Prudhommeaux en vient finalement à remettre en cause cette théorie qui, d’après lui, oblige le prolétariat à se sacrifier depuis 1847-48 (Manifeste du Parti communiste) au nom du progrès [17], à « obéir aux impératifs héroïques d’une tâche surhumaine », celle qui consiste à établir la communauté humaine. Qu’on en juge plutôt : « Les exigences de la tactique marxiste supposent un génie directeur surhumain, s’emparant du gouvernement de l’histoire.
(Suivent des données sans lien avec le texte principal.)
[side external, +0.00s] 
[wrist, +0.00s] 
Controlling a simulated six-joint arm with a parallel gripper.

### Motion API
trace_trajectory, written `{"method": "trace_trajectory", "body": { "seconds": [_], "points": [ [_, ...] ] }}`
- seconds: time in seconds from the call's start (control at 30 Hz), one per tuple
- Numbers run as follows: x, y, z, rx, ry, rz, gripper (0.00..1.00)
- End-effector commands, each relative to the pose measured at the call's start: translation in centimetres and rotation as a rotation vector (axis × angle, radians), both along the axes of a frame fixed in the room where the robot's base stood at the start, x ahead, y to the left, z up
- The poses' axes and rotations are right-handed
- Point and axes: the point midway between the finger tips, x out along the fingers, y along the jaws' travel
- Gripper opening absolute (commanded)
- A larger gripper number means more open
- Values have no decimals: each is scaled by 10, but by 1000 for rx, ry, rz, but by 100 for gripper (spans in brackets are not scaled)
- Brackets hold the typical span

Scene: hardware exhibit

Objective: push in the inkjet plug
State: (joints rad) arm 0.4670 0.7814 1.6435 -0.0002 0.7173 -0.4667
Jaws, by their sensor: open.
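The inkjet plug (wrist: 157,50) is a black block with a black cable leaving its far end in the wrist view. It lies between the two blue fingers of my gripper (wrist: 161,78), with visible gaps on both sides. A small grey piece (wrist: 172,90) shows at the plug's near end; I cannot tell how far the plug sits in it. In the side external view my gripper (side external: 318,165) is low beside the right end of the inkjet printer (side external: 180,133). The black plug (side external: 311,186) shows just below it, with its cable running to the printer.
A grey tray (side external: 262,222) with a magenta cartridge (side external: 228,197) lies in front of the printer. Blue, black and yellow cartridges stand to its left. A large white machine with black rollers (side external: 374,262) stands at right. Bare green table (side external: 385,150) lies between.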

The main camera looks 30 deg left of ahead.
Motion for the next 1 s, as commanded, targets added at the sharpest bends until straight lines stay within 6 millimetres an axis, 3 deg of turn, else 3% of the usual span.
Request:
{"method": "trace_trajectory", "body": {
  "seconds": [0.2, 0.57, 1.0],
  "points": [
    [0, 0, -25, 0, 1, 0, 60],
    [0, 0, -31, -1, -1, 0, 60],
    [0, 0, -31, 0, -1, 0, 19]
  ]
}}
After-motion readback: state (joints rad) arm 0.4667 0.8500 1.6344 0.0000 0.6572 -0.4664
En effet, le prolétariat doit, chemin faisant, s’appuyer sur les velléités sociales des classes condamnées, reconnaître et prendre son bien partout où il le trouve, nouer et renverser ses alliances avec la promptitude d’un demi-dieu de la politique, diviser pour régner, livrer des campagnes napoléoniennes, changer selon les lieux et les heures, de programme et de stratégie, prendre une conscience immédiate de tout et agir en conséquence. D’autre part, il ne peut, dans l’accomplissement de sa tâche, compter que sur lui-même. Matériellement, spirituellement, socialement, il est posé comme la seule force historique révolutionnaire au milieu d’un monde d’ennemis. À peine dégagé d’un servage séculaire, déraciné de tout, nu comme l’enfant qui vient de naître, il doit vaincre dans une bataille presque immédiatement décisive, dont l’issue est le salut ou la perte de l’homme – le communisme universel ou la chute dans la barbarie. Il ne peut se refuser à ce dilemme, dont l’actualité immédiate est posée à nouveau par chaque grande crise historique. [18] »

Dans sa critique du mythe selon lequel le prolétariat, en s’émancipant par lui-même, fonde et accomplit le salut de l’humanité, Prudhommeaux pose deux questions qui n’ont pas perdu de leur intérêt : « que reste-t-il d’humainement valable dans l’espoir humain qu’avec Liebknecht et Luxemburg nous avions placé dans la Révolution Prolétarienne ? » et « quelle confiance peuvent encore conserver les ouvriers dans la responsabilité collective de leur propre classe ? » [19].